Spook.js is a new transient execution side channel attack which targets the Chrome web browser. We show that despite Google's attempts to mitigate Spectre by deploying Strict Site Isolation, information extraction via malicious JavaScript code is still possible in some cases.
More specifically, we show that an attacker-controlled webpage can know which other pages from the same websites a user is currently browsing, retrieve sensitive information from these pages, and even recover login credentials (e.g., username and password) when they are autofilled. We further demonstrate that the attacker can retrieve data from Chrome extensions (such as credential managers) if a user installs a malicous extension.
We deployed Spook.js on a Tumblr blog, targeting a password that was autofilled into Tumblr's login page by Chrome's built-in credential manager. We show that our blog can be rendered by the same Chrome process as the login page, and that Spook.js can consequently recover the password.
This time, we packaged Spook.js as a Chrome extension. We show that under certain conditions, multiple extensions may be consolidated and executed from the same process.
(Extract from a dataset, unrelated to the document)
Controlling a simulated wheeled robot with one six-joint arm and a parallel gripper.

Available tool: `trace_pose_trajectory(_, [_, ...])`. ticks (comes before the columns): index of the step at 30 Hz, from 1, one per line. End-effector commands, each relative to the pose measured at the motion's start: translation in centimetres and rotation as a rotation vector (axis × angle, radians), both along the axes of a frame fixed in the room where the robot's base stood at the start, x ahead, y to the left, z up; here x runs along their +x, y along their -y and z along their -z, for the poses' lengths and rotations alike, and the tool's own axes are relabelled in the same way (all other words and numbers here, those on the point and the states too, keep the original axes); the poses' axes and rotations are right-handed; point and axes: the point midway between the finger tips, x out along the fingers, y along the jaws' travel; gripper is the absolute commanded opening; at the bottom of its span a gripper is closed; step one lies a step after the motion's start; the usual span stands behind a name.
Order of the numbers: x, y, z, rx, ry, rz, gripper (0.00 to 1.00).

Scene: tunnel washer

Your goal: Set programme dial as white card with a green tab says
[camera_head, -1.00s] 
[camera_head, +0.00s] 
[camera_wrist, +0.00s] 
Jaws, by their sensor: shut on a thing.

We take advantage of this behavior to read the memory of the LastPass credential manager extension, and recover the master password of the target's vault.
No, you can continue using Chrome extensions. While we have found issues with Chrome's extension isolation, Spook.js is still relatively hard to mount and requires substantial side channel expertise. Moreover, in response to our work, Google has deployed changes to how extensions are laid out in memory, which prevents them from being affected by Spook.js. See the 'What countermeasures are available?' question for more information.
Modern processors improve performance by predicting if a branch in program code will be taken or not, especially if the branch's condition cannot be computed yet. If a processor predicts that a branch will be taken, it will speculatively start executing the instructions within the branch, even though it has not calculated the outcome of the branch. If the branch is actually taken, its instructions have been partially computed already, bringing in the performance benefits. On the contrary, if the branch is actually not taken, the processor attempts to roll back the instructions it speculatively executed.
The majority of attacks on computer systems take advantage of vulnerabilities in the algorithms they use. For example, they exploit bugs, buffer overflows or bad random number generators in order to break the security of the targeted system. In contrast, a side channel attack leverages the hardware of the system in order to attack it. Common side channel examples include monitoring the system's power consumption, electromagnetic radiation, and even sound.
One popular source of side channels (which we also use for Spook.js) is the processor's cache. The cache is a hardware component which stores recently used data in memory to provide faster access. Although this speeds up performance, an attacker can measure the time it takes to retrieve certain data and thus infer if another program has accessed it. This allows the attacker to retrieve the target's memory access pattern, which in many cases is highly correlated with the data processed by the target. Finally, cache side channels are useful as a building block in speculative and transient execution attacks, such as Spook.js, Spectre and Meltdown.
Spectre is a hardware vulnerability that affects nearly every general purpose processor. This includes nearly all modern Intel, AMD, and Apple CPUs, both for desktops and laptops. At a high level, the majority of recent processors predict the outcome of a branch if it cannot be computed quickly, and continue executing instructions along the prediction. If the prediction is incorrect, the processor must roll back the instructions it executed speculatively, alongside any state changes incurred by these instructions.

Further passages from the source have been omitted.